Skype today released an update to its app for iPhone and most recent iPod Touch that lets users receive calls when their devices are locked or running other apps, and can route calls over AT&T's 3G network without extra fees.
Image: iPhone screen shot with Skype pop-up incoming-call alert
The latest version of the Skype app for iPhones finally allows calls to come in while the phone is locked, or while it's running other applications. If a call comes in, the user gets a pop-up notification, like the one seen here.Skype

Today Skype released the latest version of its iPhone app, one that finally gives Skype the power that made it so successful on computers: It can "listen" for calls in the background, so people can reach you even when you're not staring at the app. It can run over any internet connection you have, including cellular 3G network, without extra surcharges. And it fully supports multitasking, so you can open other apps and utilities while on a call.
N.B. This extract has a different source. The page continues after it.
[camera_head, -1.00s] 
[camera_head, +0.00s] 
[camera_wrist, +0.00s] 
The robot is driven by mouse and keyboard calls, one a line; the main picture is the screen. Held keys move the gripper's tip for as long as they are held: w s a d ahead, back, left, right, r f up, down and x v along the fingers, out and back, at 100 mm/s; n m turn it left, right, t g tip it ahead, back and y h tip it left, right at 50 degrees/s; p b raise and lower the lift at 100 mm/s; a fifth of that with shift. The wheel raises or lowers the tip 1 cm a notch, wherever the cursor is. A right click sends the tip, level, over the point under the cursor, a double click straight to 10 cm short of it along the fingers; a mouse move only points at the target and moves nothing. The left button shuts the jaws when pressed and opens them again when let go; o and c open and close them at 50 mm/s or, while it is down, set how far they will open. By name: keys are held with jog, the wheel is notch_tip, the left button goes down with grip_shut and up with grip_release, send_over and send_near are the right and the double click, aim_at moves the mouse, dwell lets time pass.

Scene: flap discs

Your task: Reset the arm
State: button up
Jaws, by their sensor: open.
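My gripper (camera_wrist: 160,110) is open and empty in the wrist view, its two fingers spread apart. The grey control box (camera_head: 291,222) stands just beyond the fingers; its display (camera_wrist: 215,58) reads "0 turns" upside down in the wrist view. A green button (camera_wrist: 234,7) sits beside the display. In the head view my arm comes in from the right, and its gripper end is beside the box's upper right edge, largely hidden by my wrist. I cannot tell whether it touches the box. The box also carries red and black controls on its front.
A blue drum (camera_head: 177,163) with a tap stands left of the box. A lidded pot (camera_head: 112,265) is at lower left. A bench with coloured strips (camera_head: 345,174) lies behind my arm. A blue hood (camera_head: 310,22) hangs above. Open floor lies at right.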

Previously, the app had to be open to receive calls — the modern day equivalent of sitting by the phone waiting for it to ring. The update not only lets calls come in when you are doing something, anything else on your phone, it lets calls come in when the phone is locked. In other words, the app makes Skype service feel indistinguishable from your regular phone service.

What is different is that Skype calls can come in over Wi-Fi or AT&T's 3G cellular network, and unlike previously, there's no charge for chit-chatting on 3G.

It also works with third-generation iPod Touch models — specifically the 32GB and 64GB models that began selling last September — though of course, these only run on Wi-Fi.

The app, now available at the iTunes App Store, is a huge step forward, and not only for people with family and friends abroad, for whom Skype is an indispensible part of everyday communication. It's also a step forward for those exploring ways to cut back on their cellular voice-call minutes (though any calls running on 3G will still use up data, which is no longer unlimited).

The advent also opens the door for other VOIP providers to innovate on the iPhone. Hopefully developers of many apps, from Google Talk to Line2, will create their own take on the phone-within-a-phone.

As cool as it is — and as eagerly awaited since Apple demonstrated an early version of it back in April — the Skype upgrade has caused some grumbles. Apple just started shipping the iPhone 4, a phone with a front facing camera intended for video-conferencing. The computer versions of Skype all include video support, so some people are mad that the update lacks it.

"Congrats on the multitasking," wrote one customer reviewer on iTunes. "It took you guys long enough. Now where is video calling?!?!"

No doubt that that's the next big project for Skype developers. Still, for now, many will very likely enjoy this new level of VOIP for smart phones.